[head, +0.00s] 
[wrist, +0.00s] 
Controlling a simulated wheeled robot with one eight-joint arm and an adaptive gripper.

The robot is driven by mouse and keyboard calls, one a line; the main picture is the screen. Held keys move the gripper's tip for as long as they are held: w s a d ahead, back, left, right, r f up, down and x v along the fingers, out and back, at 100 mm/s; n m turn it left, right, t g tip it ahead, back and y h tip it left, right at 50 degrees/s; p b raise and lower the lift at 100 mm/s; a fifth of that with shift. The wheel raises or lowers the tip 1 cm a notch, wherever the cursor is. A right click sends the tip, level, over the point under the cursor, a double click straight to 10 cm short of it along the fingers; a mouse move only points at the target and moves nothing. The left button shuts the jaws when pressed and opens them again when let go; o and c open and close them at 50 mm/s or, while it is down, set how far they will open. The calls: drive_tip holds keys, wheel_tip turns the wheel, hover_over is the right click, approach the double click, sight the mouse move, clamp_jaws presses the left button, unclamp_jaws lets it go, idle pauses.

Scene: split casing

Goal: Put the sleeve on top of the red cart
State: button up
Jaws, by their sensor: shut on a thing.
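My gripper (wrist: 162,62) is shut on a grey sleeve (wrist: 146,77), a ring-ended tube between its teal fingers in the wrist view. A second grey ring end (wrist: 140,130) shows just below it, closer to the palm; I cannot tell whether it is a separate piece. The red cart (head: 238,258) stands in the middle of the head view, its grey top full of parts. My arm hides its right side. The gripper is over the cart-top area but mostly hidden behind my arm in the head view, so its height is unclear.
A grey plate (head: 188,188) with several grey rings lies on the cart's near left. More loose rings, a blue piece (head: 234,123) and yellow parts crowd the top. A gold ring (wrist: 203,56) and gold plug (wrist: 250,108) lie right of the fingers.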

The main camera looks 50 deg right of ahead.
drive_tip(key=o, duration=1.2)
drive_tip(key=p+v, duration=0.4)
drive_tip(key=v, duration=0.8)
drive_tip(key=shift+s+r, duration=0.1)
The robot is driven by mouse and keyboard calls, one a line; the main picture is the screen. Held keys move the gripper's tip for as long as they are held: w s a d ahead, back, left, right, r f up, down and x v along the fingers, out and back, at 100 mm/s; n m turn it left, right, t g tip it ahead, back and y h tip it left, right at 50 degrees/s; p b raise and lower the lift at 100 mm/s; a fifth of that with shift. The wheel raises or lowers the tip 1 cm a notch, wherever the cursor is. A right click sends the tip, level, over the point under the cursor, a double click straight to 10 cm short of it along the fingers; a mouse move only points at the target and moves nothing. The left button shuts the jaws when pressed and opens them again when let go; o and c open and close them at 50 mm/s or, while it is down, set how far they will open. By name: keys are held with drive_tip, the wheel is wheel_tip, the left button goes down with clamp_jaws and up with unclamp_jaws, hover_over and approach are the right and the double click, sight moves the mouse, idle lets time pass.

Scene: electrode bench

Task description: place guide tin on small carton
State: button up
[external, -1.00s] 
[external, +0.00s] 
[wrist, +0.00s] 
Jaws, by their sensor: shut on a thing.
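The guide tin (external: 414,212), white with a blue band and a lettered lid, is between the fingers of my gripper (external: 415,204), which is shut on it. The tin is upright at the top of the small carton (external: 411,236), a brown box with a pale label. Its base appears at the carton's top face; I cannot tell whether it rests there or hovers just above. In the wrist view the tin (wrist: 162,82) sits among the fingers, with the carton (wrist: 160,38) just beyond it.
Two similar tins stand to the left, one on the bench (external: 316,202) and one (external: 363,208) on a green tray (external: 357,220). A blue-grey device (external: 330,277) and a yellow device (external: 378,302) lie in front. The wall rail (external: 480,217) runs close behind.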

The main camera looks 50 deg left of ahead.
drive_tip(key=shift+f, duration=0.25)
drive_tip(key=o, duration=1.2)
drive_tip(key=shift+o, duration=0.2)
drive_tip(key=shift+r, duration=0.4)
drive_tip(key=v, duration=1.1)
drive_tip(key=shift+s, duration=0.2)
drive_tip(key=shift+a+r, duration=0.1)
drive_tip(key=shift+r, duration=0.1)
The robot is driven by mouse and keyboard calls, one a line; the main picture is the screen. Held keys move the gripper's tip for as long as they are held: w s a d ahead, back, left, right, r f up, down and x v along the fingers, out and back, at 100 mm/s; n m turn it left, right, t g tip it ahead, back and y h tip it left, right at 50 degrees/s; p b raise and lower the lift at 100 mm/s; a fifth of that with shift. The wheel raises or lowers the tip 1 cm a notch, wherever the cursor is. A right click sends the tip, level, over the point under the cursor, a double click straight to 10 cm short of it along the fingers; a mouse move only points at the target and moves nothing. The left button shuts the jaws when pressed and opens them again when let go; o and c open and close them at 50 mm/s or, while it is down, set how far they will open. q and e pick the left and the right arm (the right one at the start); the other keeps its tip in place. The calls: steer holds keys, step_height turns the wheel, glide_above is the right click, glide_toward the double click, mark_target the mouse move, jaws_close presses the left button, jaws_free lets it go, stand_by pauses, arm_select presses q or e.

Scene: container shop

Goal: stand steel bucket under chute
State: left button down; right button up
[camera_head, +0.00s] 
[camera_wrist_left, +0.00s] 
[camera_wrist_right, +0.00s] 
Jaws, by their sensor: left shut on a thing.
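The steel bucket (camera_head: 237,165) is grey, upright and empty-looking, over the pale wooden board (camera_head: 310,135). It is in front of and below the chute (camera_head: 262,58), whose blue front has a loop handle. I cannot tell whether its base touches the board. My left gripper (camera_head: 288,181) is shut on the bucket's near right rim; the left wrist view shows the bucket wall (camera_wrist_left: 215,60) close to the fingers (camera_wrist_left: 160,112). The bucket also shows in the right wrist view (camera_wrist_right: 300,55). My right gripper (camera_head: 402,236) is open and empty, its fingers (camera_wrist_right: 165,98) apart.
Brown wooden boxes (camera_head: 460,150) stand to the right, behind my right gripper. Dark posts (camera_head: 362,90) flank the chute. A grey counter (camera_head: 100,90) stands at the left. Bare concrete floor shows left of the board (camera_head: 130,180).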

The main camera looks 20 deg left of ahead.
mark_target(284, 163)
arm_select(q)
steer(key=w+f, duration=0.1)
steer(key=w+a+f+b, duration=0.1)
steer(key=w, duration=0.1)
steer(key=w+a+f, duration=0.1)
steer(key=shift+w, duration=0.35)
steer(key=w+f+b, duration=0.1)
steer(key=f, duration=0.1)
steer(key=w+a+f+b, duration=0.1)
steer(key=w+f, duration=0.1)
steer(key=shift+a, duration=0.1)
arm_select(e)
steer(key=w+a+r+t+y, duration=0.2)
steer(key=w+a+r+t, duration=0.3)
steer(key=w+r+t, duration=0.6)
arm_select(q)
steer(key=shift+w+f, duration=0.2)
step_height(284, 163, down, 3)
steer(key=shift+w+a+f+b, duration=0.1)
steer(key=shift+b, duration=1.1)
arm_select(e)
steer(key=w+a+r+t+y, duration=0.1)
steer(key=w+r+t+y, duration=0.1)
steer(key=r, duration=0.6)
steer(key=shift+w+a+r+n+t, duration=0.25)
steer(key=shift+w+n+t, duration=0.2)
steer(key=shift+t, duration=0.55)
::::::
» **Exercise aim**
Print out the whole listing exactly as it appears.

» **Answer to the problem**
[head, +0.00s] 
[wrist, +0.00s] 
Controlling a simulated wheeled robot with one eight-joint arm and an adaptive gripper.

The robot is driven by mouse and keyboard calls, one a line; the main picture is the screen. Held keys move the gripper's tip for as long as they are held: w s a d ahead, back, left, right, r f up, down and x v along the fingers, out and back, at 100 mm/s; n m turn it left, right, t g tip it ahead, back and y h tip it left, right at 50 degrees/s; p b raise and lower the lift at 100 mm/s; a fifth of that with shift. The wheel raises or lowers the tip 1 cm a notch, wherever the cursor is. A right click sends the tip, level, over the point under the cursor, a double click straight to 10 cm short of it along the fingers; a mouse move only points at the target and moves nothing. The left button shuts the jaws when pressed and opens them again when let go; o and c open and close them at 50 mm/s or, while it is down, set how far they will open. The calls: drive_tip holds keys, wheel_tip turns the wheel, hover_over is the right click, approach the double click, sight the mouse move, clamp_jaws presses the left button, unclamp_jaws lets it go, idle pauses.

Scene: split casing

Goal: Put the sleeve on top of the red cart
State: button up
Jaws, by their sensor: shut on a thing.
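My gripper (wrist: 162,62) is shut on a grey sleeve (wrist: 146,77), a ring-ended tube between its teal fingers in the wrist view. A second grey ring end (wrist: 140,130) shows just below it, closer to the palm; I cannot tell whether it is a separate piece. The red cart (head: 238,258) stands in the middle of the head view, its grey top full of parts. My arm hides its right side. The gripper is over the cart-top area but mostly hidden behind my arm in the head view, so its height is unclear.
A grey plate (head: 188,188) with several grey rings lies on the cart's near left. More loose rings, a blue piece (head: 234,123) and yellow parts crowd the top. A gold ring (wrist: 203,56) and gold plug (wrist: 250,108) lie right of the fingers.

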The main camera looks 50 deg right of ahead.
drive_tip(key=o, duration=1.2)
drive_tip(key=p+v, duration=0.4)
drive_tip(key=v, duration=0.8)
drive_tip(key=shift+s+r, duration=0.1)
The robot is driven by mouse and keyboard calls, one a line; the main picture is the screen. Held keys move the gripper's tip for as long as they are held: w s a d ahead, back, left, right, r f up, down and x v along the fingers, out and back, at 100 mm/s; n m turn it left, right, t g tip it ahead, back and y h tip it left, right at 50 degrees/s; p b raise and lower the lift at 100 mm/s; a fifth of that with shift. The wheel raises or lowers the tip 1 cm a notch, wherever the cursor is. A right click sends the tip, level, over the point under the cursor, a double click straight to 10 cm short of it along the fingers; a mouse move only points at the target and moves nothing. The left button shuts the jaws when pressed and opens them again when let go; o and c open and close them at 50 mm/s or, while it is down, set how far they will open. By name: keys are held with drive_tip, the wheel is wheel_tip, the left button goes down with clamp_jaws and up with unclamp_jaws, hover_over and approach are the right and the double click, sight moves the mouse, idle lets time pass.

Scene: electrode bench

Task description: place guide tin on small carton
State: button up
[external, -1.00s] 
[external, +0.00s] 
[wrist, +0.00s] 
Jaws, by their sensor: shut on a thing.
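The guide tin (external: 414,212), white with a blue band and a lettered lid, is between the fingers of my gripper (external: 415,204), which is shut on it. The tin is upright at the top of the small carton (external: 411,236), a brown box with a pale label. Its base appears at the carton's top face; I cannot tell whether it rests there or hovers just above. In the wrist view the tin (wrist: 162,82) sits among the fingers, with the carton (wrist: 160,38) just beyond it.
Two similar tins stand to the left, one on the bench (external: 316,202) and one (external: 363,208) on a green tray (external: 357,220). A blue-grey device (external: 330,277) and a yellow device (external: 378,302) lie in front. The wall rail (external: 480,217) runs close behind.

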The main camera looks 50 deg left of ahead.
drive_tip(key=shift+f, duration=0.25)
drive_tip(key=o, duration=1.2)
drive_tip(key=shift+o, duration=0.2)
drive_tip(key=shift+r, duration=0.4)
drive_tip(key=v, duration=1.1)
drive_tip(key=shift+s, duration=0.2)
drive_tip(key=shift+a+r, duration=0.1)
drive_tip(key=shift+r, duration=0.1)
The robot is driven by mouse and keyboard calls, one a line; the main picture is the screen. Held keys move the gripper's tip for as long as they are held: w s a d ahead, back, left, right, r f up, down and x v along the fingers, out and back, at 100 mm/s; n m turn it left, right, t g tip it ahead, back and y h tip it left, right at 50 degrees/s; p b raise and lower the lift at 100 mm/s; a fifth of that with shift. The wheel raises or lowers the tip 1 cm a notch, wherever the cursor is. A right click sends the tip, level, over the point under the cursor, a double click straight to 10 cm short of it along the fingers; a mouse move only points at the target and moves nothing. The left button shuts the jaws when pressed and opens them again when let go; o and c open and close them at 50 mm/s or, while it is down, set how far they will open. q and e pick the left and the right arm (the right one at the start); the other keeps its tip in place. The calls: steer holds keys, step_height turns the wheel, glide_above is the right click, glide_toward the double click, mark_target the mouse move, jaws_close presses the left button, jaws_free lets it go, stand_by pauses, arm_select presses q or e.

Scene: container shop

Goal: stand steel bucket under chute
State: left button down; right button up
[camera_head, +0.00s] 
[camera_wrist_left, +0.00s] 
[camera_wrist_right, +0.00s] 
Jaws, by their sensor: left shut on a thing.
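The steel bucket (camera_head: 237,165) is grey, upright and empty-looking, over the pale wooden board (camera_head: 310,135). It is in front of and below the chute (camera_head: 262,58), whose blue front has a loop handle. I cannot tell whether its base touches the board. My left gripper (camera_head: 288,181) is shut on the bucket's near right rim; the left wrist view shows the bucket wall (camera_wrist_left: 215,60) close to the fingers (camera_wrist_left: 160,112). The bucket also shows in the right wrist view (camera_wrist_right: 300,55). My right gripper (camera_head: 402,236) is open and empty, its fingers (camera_wrist_right: 165,98) apart.
Brown wooden boxes (camera_head: 460,150) stand to the right, behind my right gripper. Dark posts (camera_head: 362,90) flank the chute. A grey counter (camera_head: 100,90) stands at the left. Bare concrete floor shows left of the board (camera_head: 130,180).

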The main camera looks 20 deg left of ahead.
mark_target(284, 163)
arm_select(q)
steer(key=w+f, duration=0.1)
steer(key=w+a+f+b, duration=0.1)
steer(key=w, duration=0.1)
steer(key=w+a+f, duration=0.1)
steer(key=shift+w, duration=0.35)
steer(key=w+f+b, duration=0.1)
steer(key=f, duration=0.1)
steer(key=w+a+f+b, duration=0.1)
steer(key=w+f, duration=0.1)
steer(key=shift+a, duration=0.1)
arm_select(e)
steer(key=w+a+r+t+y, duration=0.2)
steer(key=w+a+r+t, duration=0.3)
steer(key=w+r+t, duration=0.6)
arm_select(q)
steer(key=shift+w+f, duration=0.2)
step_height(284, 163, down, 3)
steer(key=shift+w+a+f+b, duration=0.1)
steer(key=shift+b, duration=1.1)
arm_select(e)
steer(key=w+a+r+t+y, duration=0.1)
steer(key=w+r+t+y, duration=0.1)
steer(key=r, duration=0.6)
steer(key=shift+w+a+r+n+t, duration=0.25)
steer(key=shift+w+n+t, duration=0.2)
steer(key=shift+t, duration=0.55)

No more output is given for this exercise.